Your instructions:
Locate and copy all lines bearing the word "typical".

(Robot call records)
------

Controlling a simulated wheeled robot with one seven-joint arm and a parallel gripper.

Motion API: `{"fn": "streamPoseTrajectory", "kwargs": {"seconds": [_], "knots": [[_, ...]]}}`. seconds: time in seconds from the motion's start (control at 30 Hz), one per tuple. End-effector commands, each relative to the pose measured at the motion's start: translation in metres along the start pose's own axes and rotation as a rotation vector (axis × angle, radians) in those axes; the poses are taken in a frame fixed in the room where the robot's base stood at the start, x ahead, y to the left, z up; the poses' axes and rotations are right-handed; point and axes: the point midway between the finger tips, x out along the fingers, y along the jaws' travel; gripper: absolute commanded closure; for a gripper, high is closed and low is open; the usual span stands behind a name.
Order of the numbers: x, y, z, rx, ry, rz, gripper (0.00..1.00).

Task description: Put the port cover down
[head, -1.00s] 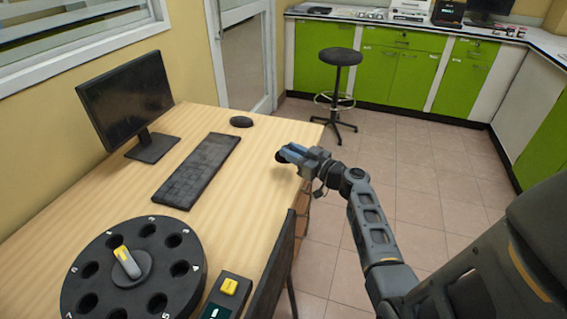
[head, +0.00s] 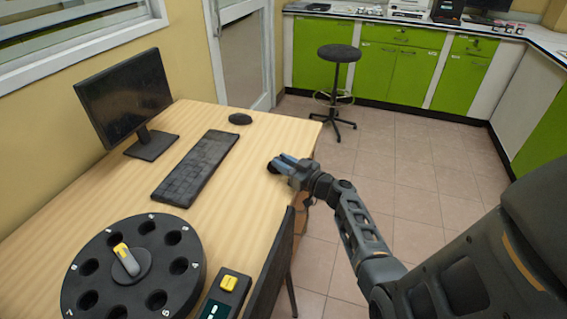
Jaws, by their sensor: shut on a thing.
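My gripper (head: 279,164) is over the right side of the wooden desk, to the right of the keyboard, with its fingers pointing left. It is shut on a small dark thing at its fingertips, the port cover (head: 272,168). The cover is mostly hidden by the fingers and very small in this view. It is close to the desk top (head: 245,165), but I cannot tell whether it touches it.
A keyboard (head: 196,168), a mouse (head: 240,119) and a monitor (head: 125,98) stand on the desk. A black round carousel with numbered holes (head: 188,285) and a box with a yellow button (head: 229,283) are at the front. A dark chair (head: 274,262) stands at the desk's right edge.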

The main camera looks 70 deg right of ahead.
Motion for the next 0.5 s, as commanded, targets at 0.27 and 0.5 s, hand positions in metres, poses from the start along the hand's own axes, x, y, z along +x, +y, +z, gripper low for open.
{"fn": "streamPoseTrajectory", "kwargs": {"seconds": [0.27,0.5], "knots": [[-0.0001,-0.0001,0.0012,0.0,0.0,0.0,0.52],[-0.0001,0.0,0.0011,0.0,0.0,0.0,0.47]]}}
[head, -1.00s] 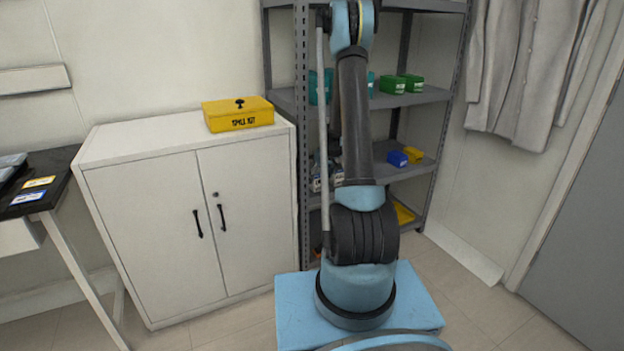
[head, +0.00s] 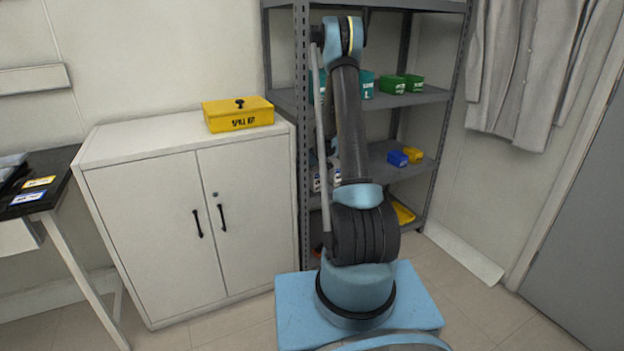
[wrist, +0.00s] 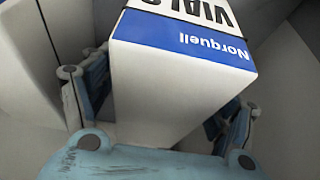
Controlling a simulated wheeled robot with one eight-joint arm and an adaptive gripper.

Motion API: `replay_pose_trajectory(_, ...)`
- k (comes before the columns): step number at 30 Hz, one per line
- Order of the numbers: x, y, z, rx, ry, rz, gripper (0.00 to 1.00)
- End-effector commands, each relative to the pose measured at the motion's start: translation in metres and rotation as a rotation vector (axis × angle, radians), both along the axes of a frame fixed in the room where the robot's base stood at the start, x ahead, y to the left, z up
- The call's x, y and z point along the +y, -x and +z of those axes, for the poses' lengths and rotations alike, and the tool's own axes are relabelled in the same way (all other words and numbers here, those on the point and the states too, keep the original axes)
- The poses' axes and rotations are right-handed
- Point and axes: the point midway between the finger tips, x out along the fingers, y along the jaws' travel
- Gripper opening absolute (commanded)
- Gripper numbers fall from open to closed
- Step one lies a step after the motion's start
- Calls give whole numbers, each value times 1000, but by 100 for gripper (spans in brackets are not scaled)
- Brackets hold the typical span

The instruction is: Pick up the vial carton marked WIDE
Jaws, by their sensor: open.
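In the wrist view, a white carton (wrist: 165,95) with a blue band reading "Norquell" and black letters starting "VIALS" shows upside down. My gripper (wrist: 168,105) is open, with one pale blue finger on each side of the carton. Gaps seem to show beside it, and I cannot tell whether a finger touches it. The word WIDE is not visible on the part that shows. In the head view my gripper is hidden behind my arm and the shelf post. Small white items with blue labels (head: 316,182) stand on the middle shelf, partly hidden by my arm.
The grey shelf rack (head: 302,130) holds teal containers, green bins (head: 403,84) and blue and yellow bins (head: 398,158). A white cabinet (head: 150,215) with a yellow spill kit (head: 238,114) stands left of it. Grey walls lie close around the carton in the wrist view.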

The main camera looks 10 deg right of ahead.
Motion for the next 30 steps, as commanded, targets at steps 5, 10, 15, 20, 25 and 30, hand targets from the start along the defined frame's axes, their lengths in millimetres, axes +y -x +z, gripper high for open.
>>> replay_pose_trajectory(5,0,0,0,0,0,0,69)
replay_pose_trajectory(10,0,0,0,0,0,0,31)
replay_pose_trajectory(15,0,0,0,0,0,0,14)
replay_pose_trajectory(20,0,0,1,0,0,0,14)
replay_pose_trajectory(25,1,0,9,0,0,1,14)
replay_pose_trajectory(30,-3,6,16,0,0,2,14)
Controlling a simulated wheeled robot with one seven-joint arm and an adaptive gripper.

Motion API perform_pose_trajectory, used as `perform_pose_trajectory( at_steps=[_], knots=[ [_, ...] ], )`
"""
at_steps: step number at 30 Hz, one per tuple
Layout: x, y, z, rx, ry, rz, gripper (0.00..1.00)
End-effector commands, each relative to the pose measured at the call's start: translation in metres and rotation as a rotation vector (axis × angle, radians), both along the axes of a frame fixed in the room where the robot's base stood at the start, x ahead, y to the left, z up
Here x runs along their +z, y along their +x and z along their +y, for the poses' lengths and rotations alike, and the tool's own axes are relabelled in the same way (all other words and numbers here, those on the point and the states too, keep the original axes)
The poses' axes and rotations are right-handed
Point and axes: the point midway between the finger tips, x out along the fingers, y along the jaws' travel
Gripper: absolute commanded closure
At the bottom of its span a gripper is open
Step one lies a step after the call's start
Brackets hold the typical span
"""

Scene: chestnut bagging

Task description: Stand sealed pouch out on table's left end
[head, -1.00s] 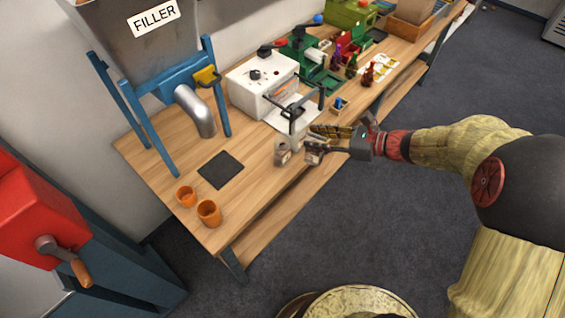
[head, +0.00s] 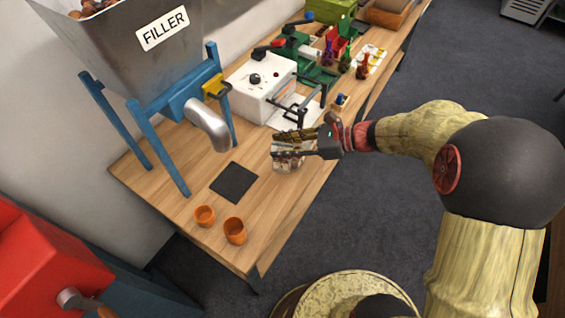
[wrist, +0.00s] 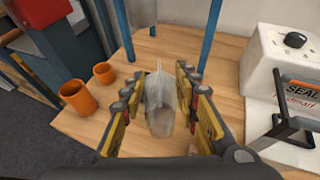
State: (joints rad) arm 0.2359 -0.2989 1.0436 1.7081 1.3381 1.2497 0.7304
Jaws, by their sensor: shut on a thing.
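A pale, translucent pouch (wrist: 160,100) stands upright between the two fingers of my gripper (wrist: 158,95) in the wrist view. The fingers are shut on its sides. In the head view my gripper (head: 293,142) is over the front part of the wooden table (head: 262,215). The pouch (head: 286,163) shows just below the fingers there, partly hidden by them. It is between the dark square mat and the sealer. I cannot tell whether its bottom touches the table.
Two orange cups (head: 235,231) (head: 205,215) stand at the table's left end, near a dark square mat (head: 234,182). The filler (head: 165,60) on blue legs stands behind the mat. A white sealer (head: 262,88) stands behind my gripper. Bare wood lies between mat and pouch.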

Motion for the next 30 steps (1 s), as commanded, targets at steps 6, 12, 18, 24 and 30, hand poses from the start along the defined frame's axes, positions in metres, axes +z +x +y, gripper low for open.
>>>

------

Result of the task:
- Brackets hold the typical span
Brackets hold the typical span

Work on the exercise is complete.